A former Nazi concentration camp guard was convicted of being an accessory to thousands of murders during the Holocaust and sentenced to two years in prison Thursday by a juvenile court in Hamburg, Germany.
The 93-year-old man was identified as Bruno Dey and had been charged with aiding and abetting in the murder of at least 5,232 people, CNN reported. He faced a juvenile court because he was only 17 years old when he became a concentration camp guard.
Dey was reported to have been stationed as an SS officer between August 1944 and April 1945 at the Stutthof concentration camp located in the then-German city of Danzig, currently the Polish city of Gdansk, according to BBC News.
As many as 100,000 people were deported to Stutthof and an estimated 60,000 people were killed in the concentration camp, according to the U.S. Holocaust Memorial Museum. It was also the first concentration camp to be built outside of Germany’s borders and was liberated by the Soviet army May 9, 1945.

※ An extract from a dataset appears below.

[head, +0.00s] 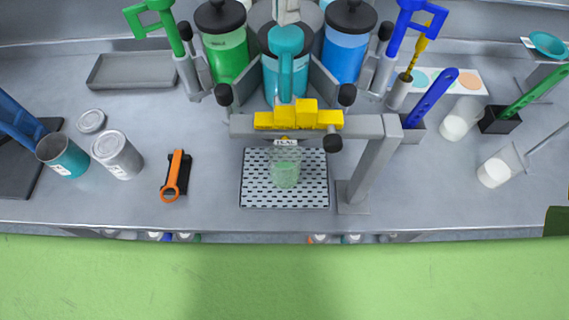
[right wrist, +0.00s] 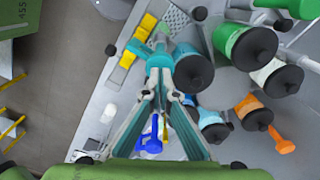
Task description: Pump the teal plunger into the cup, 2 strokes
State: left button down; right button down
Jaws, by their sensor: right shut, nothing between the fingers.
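The teal plunger (head: 286,42) stands upright in front of the teal canister (head: 271,82), at the middle of the dispenser in the head view. A clear cup (head: 285,173) with a pale green tint stands on the perforated drip tray (head: 253,196), below the spout label (head: 286,142). In the right wrist view, my right gripper (right wrist: 160,72) is shut and empty, its fingers pointing towards the teal plunger. Whether they touch it I cannot tell. My left gripper is not in view.
Green (head: 228,58) and blue (head: 345,58) canisters flank the teal one, with green (head: 160,20) and blue (head: 415,15) plungers. A yellow bar (head: 270,121) crosses above the cup. The front counter strip is clear.

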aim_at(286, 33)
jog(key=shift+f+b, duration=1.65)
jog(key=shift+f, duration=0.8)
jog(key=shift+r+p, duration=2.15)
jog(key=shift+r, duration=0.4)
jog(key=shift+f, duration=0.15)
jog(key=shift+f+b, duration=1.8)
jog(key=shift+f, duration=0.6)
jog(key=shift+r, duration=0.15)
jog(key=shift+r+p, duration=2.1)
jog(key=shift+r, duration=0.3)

Prosecutors indicted Dey in April 2019 during the trial of John Demjanjuk, a former SS guard stationed at the Sobibor extermination camp. Dey was alleged to have knowingly supported the “insidious and cruel killing” at Stutthof, CNN reported.
The trial began in October 2019 and Dey’s defense team has since claimed that he was a relatively unimportant figure in the camp and not directly involved in the thousands of deaths, according to BBC News. Dey reportedly said in his final statement before sentencing that he was “shaken” by witness accounts and was not aware of the “extent of the atrocities.”
Co-plaintiff Ben Cohen told CNN in a statement that Dey’s sentencing was an act of “symbolic justice.” Cohen’s grandmother Judy Meisel was imprisoned in Stutthof and was one of roughly 40 people from around the world to testify in court during the trial.
“On behalf of my grandmother and our family this verdict sends a powerful message that a guard in any camp cannot deny responsibility for what happened,” Cohen wrote in the statement. (RELATED: Poland Seeks Restitution For Nazi Occupation — The Numbers Are Staggering)
The case is expected to be one of the last instances of a former Nazi being put on trial given that World War II ended 75 years ago and the number of survivors and perpetrators has greatly diminished, according to BBC News.